The Jewish community of Riga, Latvia rejoiced last week at the new Torah Scroll welcoming celebration, which took place Sunday on the spot where the city’s Great Choral Synagogue stood until July 1941, when it was burned by the Nazi soldiers with countless people trapped inside.
Hundreds of Riga’s Jews – community members, guests young and old, gathered there Sunday to put the finishing touches on the new Torah Scroll, written in the name of all Latvia’s Jews, and to celebrate with it the continuation of Jewish life in the region.
The ceremony was opened by the chief Rabbi of Latvia Mordechai Glazman, who began by blowing the shofar and speaking of Israel’s eternal fate.
“It is in this scary place that we gather today to show that the Jews continue to live and preserve the tradition and heritage of the nation of Israel!” he said, thanking all those who participated in the process.
The new Torah Scroll took about a year to complete and is dedicated to the memory of all Latvia’s Jews fallen in the Holocaust. The idea was initiated by Rabbis Glazman and Shneur Kot of Latvia and later joined by local Jews from Riga, Dvinsk, and other Latvian cities.
The cantor of Tel Aviv Central synagogue R ’Tzvi Grinhaim flew in especially for the occasion and led the crowd in an emotional prayer, followed by local Jewish children singing an reciting verses from the Tehilim.

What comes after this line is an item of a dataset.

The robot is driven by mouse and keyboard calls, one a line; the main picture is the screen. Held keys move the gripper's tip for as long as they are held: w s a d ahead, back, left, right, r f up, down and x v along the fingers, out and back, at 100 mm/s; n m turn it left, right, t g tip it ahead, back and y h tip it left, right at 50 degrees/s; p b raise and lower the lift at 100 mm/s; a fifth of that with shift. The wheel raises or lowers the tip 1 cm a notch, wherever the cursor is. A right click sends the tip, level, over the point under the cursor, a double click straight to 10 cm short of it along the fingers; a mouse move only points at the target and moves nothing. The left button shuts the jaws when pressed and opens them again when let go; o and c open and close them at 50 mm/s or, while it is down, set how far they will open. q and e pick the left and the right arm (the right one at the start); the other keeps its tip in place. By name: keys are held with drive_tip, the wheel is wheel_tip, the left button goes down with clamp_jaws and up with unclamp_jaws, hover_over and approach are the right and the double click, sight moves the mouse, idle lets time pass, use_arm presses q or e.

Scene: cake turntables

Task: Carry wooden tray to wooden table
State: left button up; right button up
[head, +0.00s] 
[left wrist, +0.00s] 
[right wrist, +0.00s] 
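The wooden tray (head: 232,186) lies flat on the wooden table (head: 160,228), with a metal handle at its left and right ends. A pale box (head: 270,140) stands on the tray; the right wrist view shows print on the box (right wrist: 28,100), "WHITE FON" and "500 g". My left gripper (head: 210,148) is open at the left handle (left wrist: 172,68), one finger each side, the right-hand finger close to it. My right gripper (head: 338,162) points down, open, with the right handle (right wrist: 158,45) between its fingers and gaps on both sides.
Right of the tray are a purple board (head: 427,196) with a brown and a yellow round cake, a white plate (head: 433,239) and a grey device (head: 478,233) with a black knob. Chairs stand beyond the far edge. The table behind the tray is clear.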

Over 90% of Latvian’s flourishing Jewish population perished in the Holocaust in WWII. Today’s Jewish community traces its roots to survivors, who fled to escape the Nazi invasion and later returned, and mostly to Jews newly immigrated to Latvia from the former Soviet Union. The modern Latvian Jewish community began its revival when FJC representatives came to the region after the fall of the Iron Wall and today is growing and active.